And because there was no notion that this would be a problem, there were no long-term burn in tests done before committing upstream and shipping out to customers. If this was suspected as a problem, a test to catch the problem that set the TTL to 1 day could have been done, though even 1 day is too long for unit tests or any Continuous Integration system I’ve encountered.

BONUS: If you read this far, congratulations and condolences. I want to mention another big problem we hit due to not having a wealth of experience with Cassandra bad assumptions: Disk Storage. You see, counter to the intuition most people learn when dealing with file systems and just about any other application in the world, Cassandra tends to fail cleanup when using more than 50% of the storage space available. There are lots of other articles about this, but if you don’t know this is a problem you aren’t likely to go seek them out.

The testing done for the Cassandra Persister in Monasca were extensive around ingesting large amounts of data very quickly, but didn’t test what happens over time (as with TTL) or what happens when data is deleted (tombstones are kept for some time rather than clearing out space) or when the disks fill up.

The short version of the problem is that for Cassandra to clean up and run ‘compaction’ on a table, it makes a copy of all the data it wants to keep from that table. This means it could theoretically make a copy of _all_ the data in a table, and therefore needs double the space of the data being stored in order to manage the data. So if you aren’t actively compacting and clearing out old data and your database goes over 60% (or even up to 95%) of the available disk space, you are stuck and cannot run compaction and garbage collection!

We’ve seen this happen to multiple customers who were unaware of this behavior, and the response from customers and support engineers is always shock and bewilderment at how bad that experience is.

If this had been a known consideration going in to the product, then monitoring could have been set up to trigger an alarm when the disk usage grew high to avoid the problem. It is easy enough to avoid if caught before the disks fill up – compaction can be run, data retention can be optimized, and TTL values can be shortened.

This is something that might have been found if a long term (maybe 2 month, as the default TTL was set to 45 days) test had been run under sufficient load.

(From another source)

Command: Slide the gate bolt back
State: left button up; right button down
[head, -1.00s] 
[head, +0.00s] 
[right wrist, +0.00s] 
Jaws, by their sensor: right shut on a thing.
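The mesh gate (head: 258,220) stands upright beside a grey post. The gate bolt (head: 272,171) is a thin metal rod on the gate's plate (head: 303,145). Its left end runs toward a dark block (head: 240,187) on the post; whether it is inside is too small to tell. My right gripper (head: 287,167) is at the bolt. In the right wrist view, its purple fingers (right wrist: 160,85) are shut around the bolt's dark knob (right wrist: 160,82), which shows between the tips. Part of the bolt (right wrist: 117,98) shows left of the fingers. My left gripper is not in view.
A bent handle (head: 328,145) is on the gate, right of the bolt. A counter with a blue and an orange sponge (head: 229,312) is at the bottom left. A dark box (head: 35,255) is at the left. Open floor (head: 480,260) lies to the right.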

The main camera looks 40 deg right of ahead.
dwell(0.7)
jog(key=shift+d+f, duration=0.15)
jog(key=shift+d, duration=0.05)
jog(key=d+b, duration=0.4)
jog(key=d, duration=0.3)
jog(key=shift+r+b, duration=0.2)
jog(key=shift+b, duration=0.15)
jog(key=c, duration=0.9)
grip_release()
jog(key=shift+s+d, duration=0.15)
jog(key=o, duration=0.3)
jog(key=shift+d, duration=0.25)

But most sane projects aren’t going to sit and wait for two months before shipping a product, so that wasn’t ever planned.

Here are a few good links on Cassandra data considerations:

Hardware guidelines from Cassandra (doesn’t give exact numbers)

Common Mistakes

About Deletes and Tombstones

I could/should separate these two stories into two posts, and maybe a third for all the links I have collected, but this is good enough for now. 🙂